ISLAMABAD: Prime Minister Nawaz Sharif’s May 16 statement in parliament regarding the Panama Papers leaks and the stance he has taken in the Supreme Court’s proceedings are the same. This was asserted by lawmakers addressing a press conference on Tuesday who said revelations regarding his family’s business in Qatar should not be considered a ploy.
Three cabinet members — Minister for Railways Khawaja Saad Rafiq, Minister for Information Technology Anusha Rehman and Minister for CADD Tariq Fazal Chaudhry — and MNA Daniyal Aziz addressed the press conference to elaborate on the government’s stance on Panamagate that surfaced in April this year.
They said the PM had chosen not to publicly disclose details of the source of income with which his family had purchased property worth billions in London and established offshore companies.
When asked why the prime minister, in his speech in parliament, had not disclosed his family business in Qatar which his lawyer had unveiled during the court proceedings in the case, Mr Rafiq said: “The prime minister had deliberately not shared details of the money trail regarding his family business in the United Arab Emirates because he knew that once the issue went to court, that would be the proper forum to disclose the details of his family business,” adding that the prime minister had said in his speech that he and his family members had not taken a single penny out of Pakistan for business purposes.
“The prime minister’s stance in parliament is similar to what his lawyer presented before the apex court on Tuesday,” he said.
Giving details of the Sharif family’s business in Qatar, the minister said Mian Muhammad Sharif, the prime minister’s father, had established two steel mills in then East Pakistan and in West Pakistan.
He lost the one in Bangladesh and the factory in Pakistan was nationalised by then prime minister Zulfiqar Ali Bhutto in 1972.
“At that time, Mian Sharif decided to establish his business in the UAE, using a loan taken from the BCCI bank which he had used to set up a steel mill called Gulf Steel Mills,” he said.
The railways minister added that later Mian Sharif had pulled out his shares from the firm and set up another steel mill in Qatar as a joint venture with the royal family of Qatar.
Since his grandson Hussain Nawaz had been declared Mian Sharif’s legal heir, the property was transferred to him.
Mr Rafiq said the king of Qatar had written a letter that was produced in the Supreme Court as evidence of the Sharif family’s business abroad. The letter was proof that the PM’s family had not transferred money from Pakistan. The attested letter from the former prime minister of Qatar should be taken seriously, he stressed.
“Now it is Pakistan Tehreek-i-Insaf chairman Imran Khan’s turn to provide proof of how he had set up an offshore company and purchased property in London,” the minister said. Mr Khan would have to disclose the means used to purchase his Banigala residence, he added.

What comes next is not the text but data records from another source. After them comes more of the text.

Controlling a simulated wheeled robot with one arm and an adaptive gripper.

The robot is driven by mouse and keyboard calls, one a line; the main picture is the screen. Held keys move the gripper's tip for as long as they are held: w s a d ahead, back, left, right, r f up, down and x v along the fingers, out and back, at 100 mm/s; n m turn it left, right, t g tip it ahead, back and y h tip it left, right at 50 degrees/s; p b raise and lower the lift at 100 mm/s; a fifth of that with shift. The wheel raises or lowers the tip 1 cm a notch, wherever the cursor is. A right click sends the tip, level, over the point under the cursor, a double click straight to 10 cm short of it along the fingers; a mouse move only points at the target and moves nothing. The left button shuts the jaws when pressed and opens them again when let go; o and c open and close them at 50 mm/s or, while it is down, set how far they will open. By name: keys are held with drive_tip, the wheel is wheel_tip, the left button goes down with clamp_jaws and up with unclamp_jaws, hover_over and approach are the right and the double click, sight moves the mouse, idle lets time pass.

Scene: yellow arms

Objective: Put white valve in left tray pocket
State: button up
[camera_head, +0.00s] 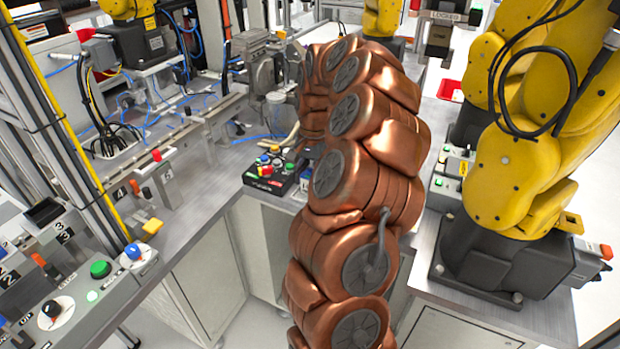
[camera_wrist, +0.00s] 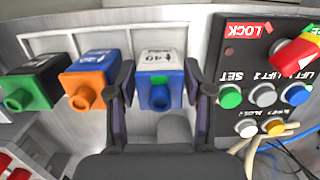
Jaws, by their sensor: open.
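In the wrist view, my gripper (camera_wrist: 160,85) is open, its two dark fingers pointing away from me. A blue block with a white, labelled top and a round blue nozzle (camera_wrist: 159,97) shows between the fingers; I cannot tell whether they touch it. Left of it stand an orange block with a blue back (camera_wrist: 86,85) and a green block with a dark back (camera_wrist: 35,85). Behind them is a white-framed tray (camera_wrist: 112,40) with pockets. I cannot make out a wholly white valve. In the head view, my copper arm hides the gripper and these blocks.
A dark button box (camera_wrist: 268,90) with a red knob (camera_wrist: 300,52) stands close to the right finger. In the head view, a button box (camera_head: 270,172) sits left of my arm, a yellow robot arm (camera_head: 520,150) stands right, and a control panel (camera_head: 80,290) lies lower left.

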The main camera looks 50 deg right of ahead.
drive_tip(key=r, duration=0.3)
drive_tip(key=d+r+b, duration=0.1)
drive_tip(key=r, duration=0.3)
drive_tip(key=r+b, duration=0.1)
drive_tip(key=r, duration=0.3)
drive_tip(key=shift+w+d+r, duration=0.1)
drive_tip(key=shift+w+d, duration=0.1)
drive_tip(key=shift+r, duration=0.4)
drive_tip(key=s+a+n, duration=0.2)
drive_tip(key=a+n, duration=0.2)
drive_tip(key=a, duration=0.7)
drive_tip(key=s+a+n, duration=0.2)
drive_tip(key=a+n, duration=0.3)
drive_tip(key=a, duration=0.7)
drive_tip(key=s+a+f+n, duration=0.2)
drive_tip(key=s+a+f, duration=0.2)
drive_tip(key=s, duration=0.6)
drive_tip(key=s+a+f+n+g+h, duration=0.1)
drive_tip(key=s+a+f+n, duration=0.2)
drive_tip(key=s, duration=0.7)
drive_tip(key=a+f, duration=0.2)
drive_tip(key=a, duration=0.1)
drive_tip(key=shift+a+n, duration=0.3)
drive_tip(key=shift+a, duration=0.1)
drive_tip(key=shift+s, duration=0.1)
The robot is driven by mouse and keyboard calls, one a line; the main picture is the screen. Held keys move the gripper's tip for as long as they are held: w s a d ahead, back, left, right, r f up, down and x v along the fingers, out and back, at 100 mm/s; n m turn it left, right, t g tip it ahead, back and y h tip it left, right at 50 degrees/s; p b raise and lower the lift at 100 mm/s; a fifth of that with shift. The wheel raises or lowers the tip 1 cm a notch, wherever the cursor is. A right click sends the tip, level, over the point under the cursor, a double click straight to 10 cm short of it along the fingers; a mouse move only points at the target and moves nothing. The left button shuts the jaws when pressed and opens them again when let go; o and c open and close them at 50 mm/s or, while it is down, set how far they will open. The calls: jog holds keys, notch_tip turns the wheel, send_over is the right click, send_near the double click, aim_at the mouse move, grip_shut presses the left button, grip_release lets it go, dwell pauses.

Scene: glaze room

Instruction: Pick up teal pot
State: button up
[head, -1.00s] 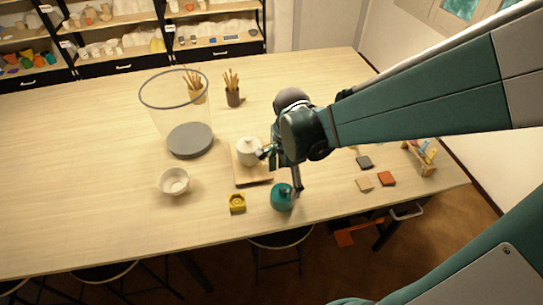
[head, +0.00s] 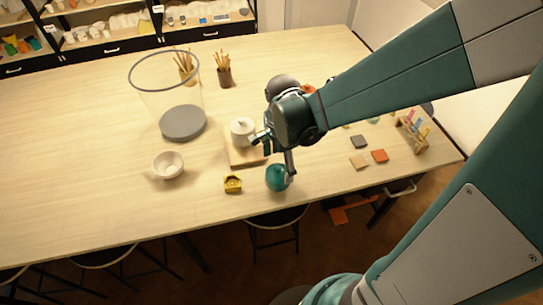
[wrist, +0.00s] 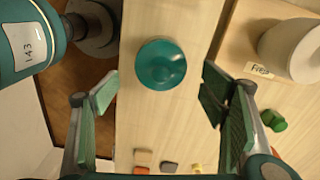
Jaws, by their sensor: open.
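The teal pot (head: 277,178) stands on the table near its front edge, small and rounded. In the wrist view the teal pot (wrist: 161,64) shows from above as a round disc, ahead of and between my fingers. My gripper (wrist: 160,105) is open, with one green-padded finger on each side and nothing between the tips. In the head view my gripper (head: 272,155) is just above the pot, and one finger overlaps its right side. I cannot tell whether that finger touches it.
A white lidded pot (head: 243,131) sits on a wooden board (head: 246,158) just behind. A yellow item (head: 233,184) and a white bowl (head: 167,165) stand to the left. Glaze tiles (head: 379,156) and a small rack (head: 412,130) are to the right. The front-left table is clear.

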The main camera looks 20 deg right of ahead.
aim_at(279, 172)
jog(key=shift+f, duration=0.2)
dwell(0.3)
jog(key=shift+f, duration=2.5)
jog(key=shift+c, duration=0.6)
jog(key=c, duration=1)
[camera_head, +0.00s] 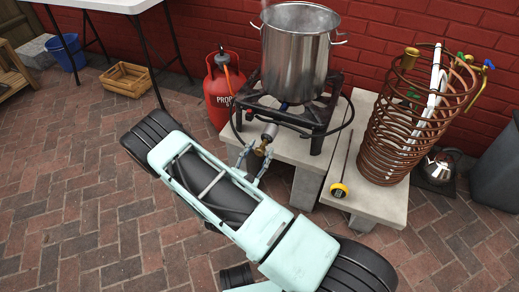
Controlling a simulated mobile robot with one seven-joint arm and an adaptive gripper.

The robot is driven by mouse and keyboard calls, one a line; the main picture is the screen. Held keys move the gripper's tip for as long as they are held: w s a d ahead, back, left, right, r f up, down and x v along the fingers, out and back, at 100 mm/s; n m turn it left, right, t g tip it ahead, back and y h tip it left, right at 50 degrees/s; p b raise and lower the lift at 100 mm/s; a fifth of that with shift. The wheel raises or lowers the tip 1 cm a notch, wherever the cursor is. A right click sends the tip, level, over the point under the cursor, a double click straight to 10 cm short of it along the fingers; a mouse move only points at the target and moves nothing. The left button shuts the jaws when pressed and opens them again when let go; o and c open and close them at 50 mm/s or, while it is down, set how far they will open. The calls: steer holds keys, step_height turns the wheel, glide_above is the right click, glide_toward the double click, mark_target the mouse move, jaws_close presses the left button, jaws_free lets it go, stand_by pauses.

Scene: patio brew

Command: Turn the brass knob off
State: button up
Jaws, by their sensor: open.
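The brass knob (261,149) sits at the front of a silver valve fitting (270,131), at the front edge of the black burner stand (314,118). My pale green arm reaches up from the lower part of the picture. My gripper (254,161) is open, with one finger to the left of the knob and the other just below it. The fingertips are close to the knob; I cannot tell whether they touch it. A small blue glow (284,106) shows under the steel pot (297,48) on the stand.
A red gas bottle (222,92) stands behind the arm, left of the concrete block (298,147). A copper coil (385,150), a yellow dial thermometer (338,190) and a kettle (438,167) are to the right. A black hose loops around the stand. Open brick paving lies left.

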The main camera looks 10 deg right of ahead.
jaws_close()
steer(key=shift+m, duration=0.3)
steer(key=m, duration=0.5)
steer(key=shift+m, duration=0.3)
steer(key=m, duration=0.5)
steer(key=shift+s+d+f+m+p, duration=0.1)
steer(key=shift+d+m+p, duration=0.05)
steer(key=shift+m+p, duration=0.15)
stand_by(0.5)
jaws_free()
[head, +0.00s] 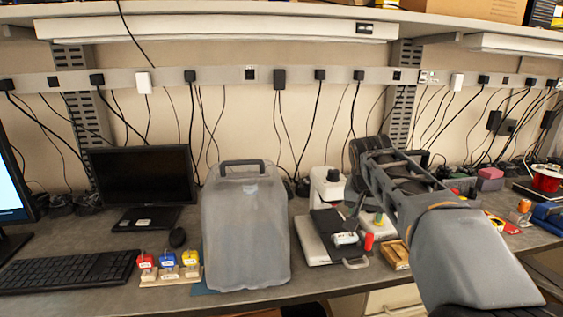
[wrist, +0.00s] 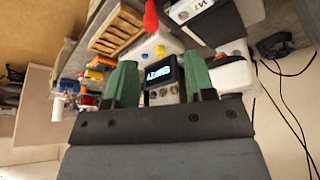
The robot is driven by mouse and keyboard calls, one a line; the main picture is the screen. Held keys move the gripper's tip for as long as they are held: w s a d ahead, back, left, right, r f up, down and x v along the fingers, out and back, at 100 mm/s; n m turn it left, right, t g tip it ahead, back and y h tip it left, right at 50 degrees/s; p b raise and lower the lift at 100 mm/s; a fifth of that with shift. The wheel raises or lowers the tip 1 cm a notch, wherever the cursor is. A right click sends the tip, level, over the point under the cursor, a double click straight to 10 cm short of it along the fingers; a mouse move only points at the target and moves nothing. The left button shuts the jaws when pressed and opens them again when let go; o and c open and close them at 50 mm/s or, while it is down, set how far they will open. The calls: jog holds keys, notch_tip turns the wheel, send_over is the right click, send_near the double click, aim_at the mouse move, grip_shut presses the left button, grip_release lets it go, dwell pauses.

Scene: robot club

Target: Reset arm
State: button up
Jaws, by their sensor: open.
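My gripper shows in the wrist view (wrist: 158,75) with its two green fingers spread apart and nothing visibly held. A small black device with a lit display (wrist: 162,80) shows between the fingers; I cannot tell how far beyond them it is. In the head view my arm reaches in from the lower right, over the bench. Its end is near the dark and white equipment right of centre, and the fingers are too small and dark there to make out clearly.
Left are a monitor (head: 140,175), a keyboard (head: 68,271) and red, blue and yellow padlock-like items (head: 168,262). A wooden slatted tray (head: 397,255) lies near my arm. Cables hang along the wall.

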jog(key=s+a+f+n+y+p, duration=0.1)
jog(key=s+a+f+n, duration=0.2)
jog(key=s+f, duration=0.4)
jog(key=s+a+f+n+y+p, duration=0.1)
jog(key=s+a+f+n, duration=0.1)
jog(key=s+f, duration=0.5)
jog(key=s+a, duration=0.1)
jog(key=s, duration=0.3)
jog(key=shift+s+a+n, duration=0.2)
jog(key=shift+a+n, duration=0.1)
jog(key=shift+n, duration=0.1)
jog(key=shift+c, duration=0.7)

Speaking on the occasion, Ms Rehman said during the Supreme Court’s proceedings on Tuesday, PTI’s lawyer Hamid Khan had presented three volumes of ‘evidence’ against the prime minister which the court had termed “Arabian Nights tales”.
He then withdrew two of them. “This was the evidence Mr Khan had used to provoke the entire nation against the government and to create an atmosphere of instability since April,” she said.
Ms Rehman said the evidence presented by the PM’s children was open for the public to peruse and that the government was ready to answer any questions about them.
Mr Aziz said that earlier Mr Khan had claimed that he had presented himself for accountability, “now he’s looking for a way out”.
The MNA demanded to know why Mr Khan’s lawyer had sought time to prove his innocence.
He said Mr Khan had given a false declaration regarding his Banigala house. He had said that he had given it to his ex-wife Jemima Khan; however, she had presented a statement saying that she had returned it to him after their divorce.
Mr Chaudhry said Mr Khan had been declared a proclaimed offender by an antiterrorism court, for attacking the PTV office and beating up a senior police officer during the 2014 dharna, “yet he is free to go wherever he pleases, even to the Supreme Court”.